Tonite it’s getting late but I wanted to post something that is useful for quickly getting to the shell from any GUI location. The package nautilus-open-terminal does just what you might guess it does. It allows you to launch a gnome-terminal from a right-click within nautilus.

You might remember I blogged about something similar long-long ago with nautilus scripts.  This is based on the same idea, but now wrapped in a nice shiny deb package.  From the package description:

Nautilus plugin for opening terminals in arbitrary local paths nautilus-open-terminal is a proof-of-concept Nautilus extension which allows you to open a terminal in arbitrary local folders.

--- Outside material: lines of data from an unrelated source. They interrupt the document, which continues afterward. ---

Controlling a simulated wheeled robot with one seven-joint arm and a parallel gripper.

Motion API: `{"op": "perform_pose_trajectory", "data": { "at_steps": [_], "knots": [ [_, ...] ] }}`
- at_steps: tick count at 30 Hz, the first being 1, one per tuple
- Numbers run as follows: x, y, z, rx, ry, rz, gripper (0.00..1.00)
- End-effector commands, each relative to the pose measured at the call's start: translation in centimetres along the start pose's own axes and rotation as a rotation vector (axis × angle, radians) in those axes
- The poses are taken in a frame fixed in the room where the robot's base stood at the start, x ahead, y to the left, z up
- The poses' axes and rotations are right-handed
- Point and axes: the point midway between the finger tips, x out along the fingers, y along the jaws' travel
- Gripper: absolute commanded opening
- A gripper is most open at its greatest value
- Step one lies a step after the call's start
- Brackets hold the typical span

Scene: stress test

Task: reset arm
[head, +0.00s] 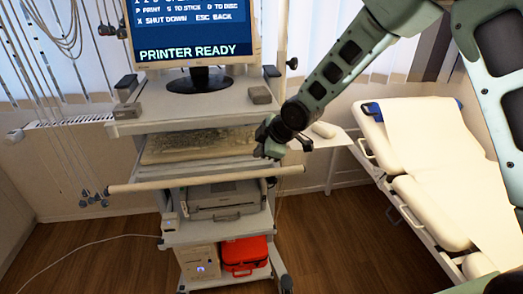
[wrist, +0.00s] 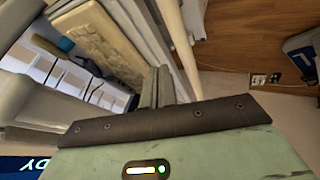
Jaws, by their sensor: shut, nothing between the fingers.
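My green-grey arm reaches down from the upper right in the head view. My gripper (head: 266,152) is at its lower end, in front of the right part of a medical equipment cart (head: 190,115). In the wrist view my gripper (wrist: 158,80) shows its fingers together with nothing between them. The fingers appear apart from the cart, though the exact gap to the shelf with the keyboard-like panel (head: 185,147) cannot be told.
A monitor (head: 195,50) reading "PRINTER READY" stands on the cart. A pale push bar (head: 205,180) crosses its front. A printer (head: 222,200) and a red case (head: 246,255) sit on lower shelves. A padded bed (head: 415,150) stands at right. Cables (head: 60,150) hang at left. Wooden floor (head: 335,240) is clear between cart and bed.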

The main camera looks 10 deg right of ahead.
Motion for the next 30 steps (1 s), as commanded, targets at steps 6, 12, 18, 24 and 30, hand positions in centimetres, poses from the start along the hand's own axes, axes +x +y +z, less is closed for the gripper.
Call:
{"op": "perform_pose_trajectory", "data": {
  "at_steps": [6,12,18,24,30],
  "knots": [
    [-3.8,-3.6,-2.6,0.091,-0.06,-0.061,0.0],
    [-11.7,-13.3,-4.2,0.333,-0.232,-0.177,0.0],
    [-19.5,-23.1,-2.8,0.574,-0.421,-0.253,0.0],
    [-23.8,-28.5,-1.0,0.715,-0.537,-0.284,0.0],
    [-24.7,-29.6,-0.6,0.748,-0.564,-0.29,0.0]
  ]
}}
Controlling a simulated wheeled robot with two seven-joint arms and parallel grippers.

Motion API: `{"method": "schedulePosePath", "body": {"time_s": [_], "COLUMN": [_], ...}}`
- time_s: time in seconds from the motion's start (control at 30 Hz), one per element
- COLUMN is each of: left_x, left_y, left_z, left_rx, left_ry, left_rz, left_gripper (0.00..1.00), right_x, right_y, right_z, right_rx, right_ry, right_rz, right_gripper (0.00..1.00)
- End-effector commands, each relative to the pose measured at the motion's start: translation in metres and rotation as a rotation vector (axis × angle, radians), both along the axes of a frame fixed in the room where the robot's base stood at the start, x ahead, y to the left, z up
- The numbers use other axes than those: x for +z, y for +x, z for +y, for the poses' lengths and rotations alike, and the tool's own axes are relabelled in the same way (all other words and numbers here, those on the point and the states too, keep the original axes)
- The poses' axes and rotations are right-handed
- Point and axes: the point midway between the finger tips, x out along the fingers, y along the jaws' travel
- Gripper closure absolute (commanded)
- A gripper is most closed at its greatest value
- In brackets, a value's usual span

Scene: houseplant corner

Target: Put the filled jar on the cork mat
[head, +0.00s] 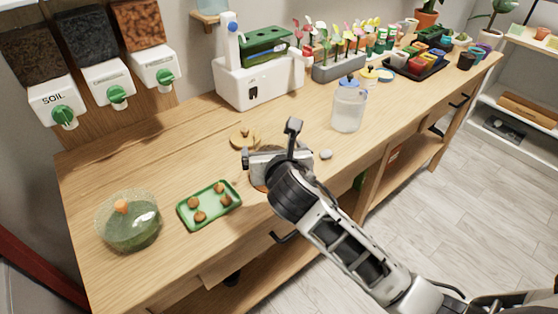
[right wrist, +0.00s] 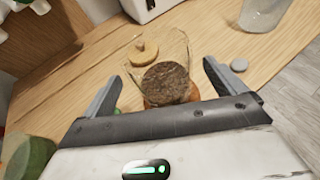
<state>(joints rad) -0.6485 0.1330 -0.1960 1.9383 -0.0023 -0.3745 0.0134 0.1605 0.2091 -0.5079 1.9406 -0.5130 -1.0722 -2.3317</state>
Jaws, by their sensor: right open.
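A clear glass jar (right wrist: 165,82) with dark soil in it stands upright in the right wrist view, between the two fingers. An orange-brown cork mat (right wrist: 190,93) shows at its base, so the jar appears to be on it; the exact contact is hidden. In the head view the cork mat (head: 258,183) shows only as a sliver beside my right gripper, which hides most of the jar. My right gripper (head: 268,143) is open, its fingers on either side of the jar; they show apart in the wrist view (right wrist: 168,70). My left gripper is out of view.
A round wooden lid (head: 243,137) lies behind the gripper, a grey pebble (head: 326,154) to its right. A green tray (head: 208,205) and a glass bowl (head: 130,222) are on the left. A blue-lidded glass jar (head: 348,107) stands at the right. Bench space around these is clear.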

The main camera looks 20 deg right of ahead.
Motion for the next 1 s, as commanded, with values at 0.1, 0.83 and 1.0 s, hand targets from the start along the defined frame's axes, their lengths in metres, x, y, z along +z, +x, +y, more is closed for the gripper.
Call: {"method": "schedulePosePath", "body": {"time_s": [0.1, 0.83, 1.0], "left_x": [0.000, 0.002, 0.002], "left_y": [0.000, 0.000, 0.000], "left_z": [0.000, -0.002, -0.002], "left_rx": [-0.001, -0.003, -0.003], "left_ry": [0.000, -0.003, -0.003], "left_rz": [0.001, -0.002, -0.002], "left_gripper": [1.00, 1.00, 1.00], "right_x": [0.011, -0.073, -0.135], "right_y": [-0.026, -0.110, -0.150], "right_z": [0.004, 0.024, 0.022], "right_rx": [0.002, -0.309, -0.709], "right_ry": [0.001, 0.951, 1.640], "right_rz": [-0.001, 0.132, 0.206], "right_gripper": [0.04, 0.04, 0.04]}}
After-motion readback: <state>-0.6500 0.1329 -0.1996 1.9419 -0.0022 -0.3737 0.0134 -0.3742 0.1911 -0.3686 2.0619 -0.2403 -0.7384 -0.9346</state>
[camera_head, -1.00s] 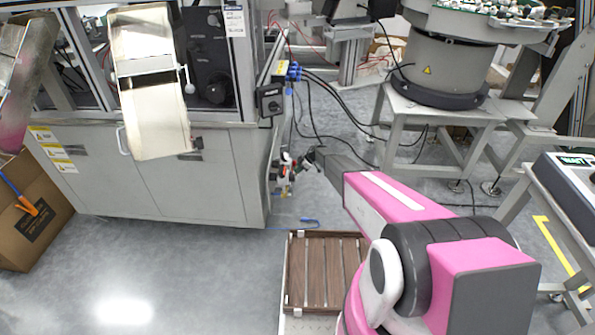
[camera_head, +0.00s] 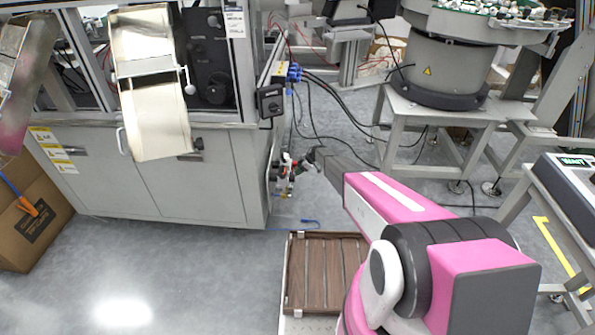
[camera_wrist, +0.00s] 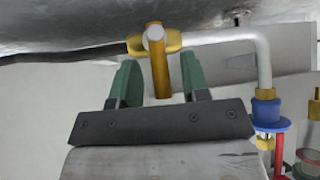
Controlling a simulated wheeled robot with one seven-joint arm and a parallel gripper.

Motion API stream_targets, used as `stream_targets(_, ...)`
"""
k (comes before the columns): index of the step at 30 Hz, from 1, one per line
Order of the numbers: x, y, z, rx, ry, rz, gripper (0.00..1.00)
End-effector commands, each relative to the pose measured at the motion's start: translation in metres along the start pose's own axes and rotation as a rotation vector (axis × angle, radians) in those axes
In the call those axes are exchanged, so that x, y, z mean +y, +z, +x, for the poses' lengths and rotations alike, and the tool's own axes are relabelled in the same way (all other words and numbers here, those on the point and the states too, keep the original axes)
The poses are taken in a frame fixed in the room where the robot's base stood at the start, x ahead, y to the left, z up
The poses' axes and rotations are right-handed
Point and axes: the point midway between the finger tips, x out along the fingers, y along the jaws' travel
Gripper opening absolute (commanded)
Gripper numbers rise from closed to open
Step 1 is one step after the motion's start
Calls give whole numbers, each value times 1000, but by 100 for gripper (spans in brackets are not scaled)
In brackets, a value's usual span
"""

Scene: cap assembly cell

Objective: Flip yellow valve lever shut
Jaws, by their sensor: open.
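The yellow valve lever (camera_wrist: 159,72) shows in the wrist view at the top middle. It points down the picture from a pale round knob on a brass-yellow fitting (camera_wrist: 174,41). My gripper (camera_wrist: 158,83) is open, with one green finger on each side of the lever. A gap shows between the lever and each finger, and I see no contact. In the head view my gripper (camera_head: 312,157) is at the side of the machine, by small valve parts (camera_head: 284,172); the lever is too small to make out there.
A silver pipe (camera_wrist: 263,62) runs right from the fitting and bends down to a blue collar (camera_wrist: 266,111). A gauge-like part sits at lower right. The grey machine cabinet (camera_head: 185,178) stands left of my arm. A slatted wooden tray (camera_head: 325,275) lies below; open floor is at left.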

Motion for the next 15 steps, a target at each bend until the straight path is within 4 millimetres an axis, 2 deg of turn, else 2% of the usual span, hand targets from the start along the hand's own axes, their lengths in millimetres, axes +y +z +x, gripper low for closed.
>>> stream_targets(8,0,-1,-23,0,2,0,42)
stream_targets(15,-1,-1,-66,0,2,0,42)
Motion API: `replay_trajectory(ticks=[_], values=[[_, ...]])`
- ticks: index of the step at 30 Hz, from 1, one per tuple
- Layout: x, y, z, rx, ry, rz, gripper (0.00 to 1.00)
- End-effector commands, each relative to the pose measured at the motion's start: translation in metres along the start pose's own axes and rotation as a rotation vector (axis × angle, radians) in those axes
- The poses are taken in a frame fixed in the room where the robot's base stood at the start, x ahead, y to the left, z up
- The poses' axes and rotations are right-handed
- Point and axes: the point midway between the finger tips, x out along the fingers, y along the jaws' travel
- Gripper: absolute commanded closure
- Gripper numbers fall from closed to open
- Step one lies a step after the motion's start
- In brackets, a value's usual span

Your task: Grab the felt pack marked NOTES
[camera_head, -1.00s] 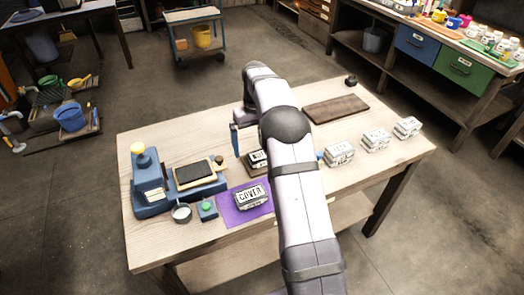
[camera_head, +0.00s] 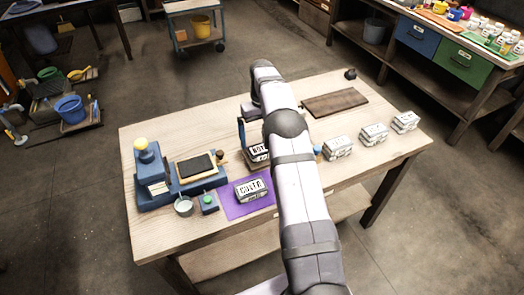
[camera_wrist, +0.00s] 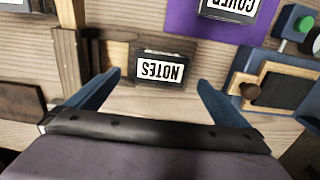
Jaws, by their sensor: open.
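The pack marked NOTES (camera_wrist: 163,68) lies on the table in the wrist view, its white label upside down in the picture. In the head view the NOTES pack (camera_head: 256,152) is partly covered by my arm. My gripper (camera_wrist: 158,80) is open, with one blue finger on each side of the pack's near side in the wrist view. Nothing is between the fingers' inner faces near the palm. I cannot tell how high the fingers are above the table. In the head view one blue finger (camera_head: 241,132) shows just beyond the pack.
A COVER pack (camera_head: 251,189) lies on a purple mat (camera_head: 236,210). A blue press (camera_head: 152,180) with a dark pad stands left. Several white-labelled packs (camera_head: 374,134) line the right side. A brown board (camera_head: 335,103) lies at the back.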

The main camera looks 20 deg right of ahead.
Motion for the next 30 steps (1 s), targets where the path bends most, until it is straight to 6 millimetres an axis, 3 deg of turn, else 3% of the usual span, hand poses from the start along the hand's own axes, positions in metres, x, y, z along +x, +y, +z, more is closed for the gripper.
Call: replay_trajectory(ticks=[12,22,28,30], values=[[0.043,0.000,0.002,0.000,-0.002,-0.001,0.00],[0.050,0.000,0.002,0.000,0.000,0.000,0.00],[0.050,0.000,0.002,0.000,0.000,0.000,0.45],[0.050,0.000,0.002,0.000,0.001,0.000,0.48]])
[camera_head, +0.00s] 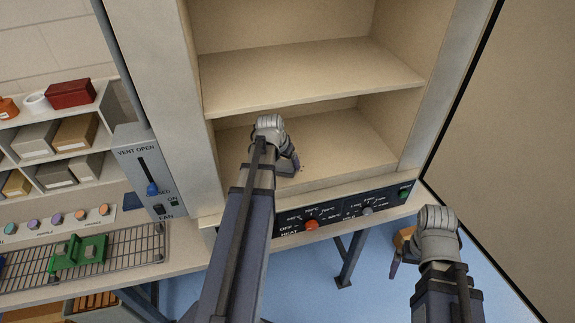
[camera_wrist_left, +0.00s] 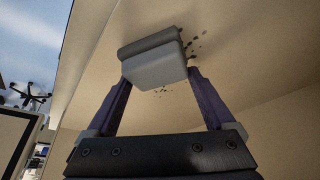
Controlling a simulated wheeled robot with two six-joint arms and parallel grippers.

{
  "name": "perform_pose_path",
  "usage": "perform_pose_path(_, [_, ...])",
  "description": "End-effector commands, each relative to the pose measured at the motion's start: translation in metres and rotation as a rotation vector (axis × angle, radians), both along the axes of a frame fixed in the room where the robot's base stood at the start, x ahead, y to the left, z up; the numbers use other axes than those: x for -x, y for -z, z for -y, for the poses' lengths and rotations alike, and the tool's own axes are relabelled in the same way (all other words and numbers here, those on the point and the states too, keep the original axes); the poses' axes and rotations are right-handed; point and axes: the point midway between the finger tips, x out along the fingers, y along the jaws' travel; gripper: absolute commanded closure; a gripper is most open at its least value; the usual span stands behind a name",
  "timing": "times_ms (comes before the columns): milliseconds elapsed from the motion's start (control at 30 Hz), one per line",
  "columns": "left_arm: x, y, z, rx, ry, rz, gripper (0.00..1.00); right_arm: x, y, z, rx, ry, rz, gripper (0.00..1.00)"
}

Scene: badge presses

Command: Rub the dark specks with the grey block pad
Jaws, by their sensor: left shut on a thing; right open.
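The grey block pad (camera_wrist_left: 155,62) sits between the two purple fingers of my left gripper (camera_wrist_left: 158,80), which is shut on it. Dark specks (camera_wrist_left: 195,43) lie on the beige surface just beyond the pad's right edge, and a few more show below it in the left wrist view. The pad is at or close to this surface; I cannot tell if it touches. In the head view my left gripper (camera_head: 291,163) is inside the lower compartment of the beige cabinet (camera_head: 350,140), and my wrist hides the pad. My right gripper (camera_head: 396,268) is open, low outside the cabinet on the right.
A shelf (camera_head: 310,75) lies above my left gripper, with cabinet walls on both sides. A control panel with a red knob (camera_head: 311,225) runs below the opening. At left are a vent slider (camera_head: 152,188), a wire rack (camera_head: 130,255) with a green part, and shelves of boxes.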

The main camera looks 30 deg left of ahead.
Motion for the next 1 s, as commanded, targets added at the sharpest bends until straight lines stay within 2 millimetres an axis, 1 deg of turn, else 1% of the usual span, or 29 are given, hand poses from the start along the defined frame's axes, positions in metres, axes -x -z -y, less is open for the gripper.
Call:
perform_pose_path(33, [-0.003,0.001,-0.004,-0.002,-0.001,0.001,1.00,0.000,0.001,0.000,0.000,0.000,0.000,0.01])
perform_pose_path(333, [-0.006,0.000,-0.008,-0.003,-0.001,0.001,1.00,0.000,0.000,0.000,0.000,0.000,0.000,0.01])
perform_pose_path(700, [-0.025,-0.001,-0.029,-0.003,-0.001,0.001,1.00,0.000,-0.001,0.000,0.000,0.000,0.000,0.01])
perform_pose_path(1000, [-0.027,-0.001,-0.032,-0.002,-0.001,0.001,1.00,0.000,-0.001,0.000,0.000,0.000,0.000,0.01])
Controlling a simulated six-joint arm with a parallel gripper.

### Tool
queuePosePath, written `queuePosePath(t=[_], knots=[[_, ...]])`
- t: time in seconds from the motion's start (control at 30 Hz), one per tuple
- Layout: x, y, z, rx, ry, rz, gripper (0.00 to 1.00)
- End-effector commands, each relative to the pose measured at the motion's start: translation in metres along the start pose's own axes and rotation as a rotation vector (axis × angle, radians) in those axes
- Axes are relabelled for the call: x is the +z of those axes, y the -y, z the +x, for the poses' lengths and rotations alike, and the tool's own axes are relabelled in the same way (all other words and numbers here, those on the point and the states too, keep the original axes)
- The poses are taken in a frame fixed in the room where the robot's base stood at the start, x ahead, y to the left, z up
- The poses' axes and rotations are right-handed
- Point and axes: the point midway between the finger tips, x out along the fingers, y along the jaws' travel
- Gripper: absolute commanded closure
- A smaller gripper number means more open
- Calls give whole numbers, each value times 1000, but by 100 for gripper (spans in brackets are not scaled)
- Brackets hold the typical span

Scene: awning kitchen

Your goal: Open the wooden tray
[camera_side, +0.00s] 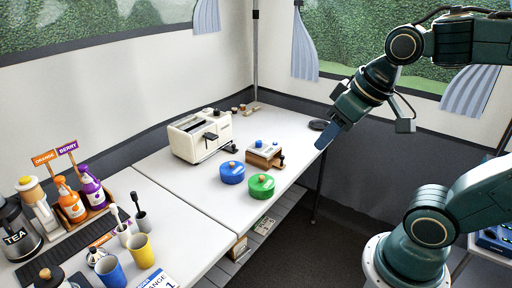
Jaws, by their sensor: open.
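A small wooden tray-like box (262,161) with a pale top, a blue knob on it and a dark handle at its right end stands on the white table. Its top appears in place; its inside is hidden. My gripper (325,138), with blue fingers, is up to the right of the box, near the table's right edge. It is apart from the box and open, with nothing seen between its fingers.
A blue lidded pot (232,174) and a green lidded pot (261,187) stand in front of the box. A cream toaster (199,136) is to its left. Bottles and cups fill the table's left end.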

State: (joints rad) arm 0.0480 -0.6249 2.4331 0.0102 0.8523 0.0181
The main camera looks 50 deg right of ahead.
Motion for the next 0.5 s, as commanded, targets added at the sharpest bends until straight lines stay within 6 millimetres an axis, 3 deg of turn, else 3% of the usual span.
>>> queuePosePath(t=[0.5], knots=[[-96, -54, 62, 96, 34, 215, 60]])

To install this quick-launch to the terminal simply run:

sudo aptitude install nautilus-open-terminal

You may need to restart gnome / nautilus for the change to take effect, but afterwards you’ll have a “open terminal” button on your right-click menu anywhere within nautilus or gnome-desktop area.  Enjoy.

Categories: GNOME Tags: , ,
  1. Abbas Khan
    May 13th, 2007 at 11:17 | #1

    How about making nautilus extensible, sort of like firefox, customization is where all the latest software is headed, look at rhythmbox (or songbird), firefox, etc. We need to bring this to nautilus.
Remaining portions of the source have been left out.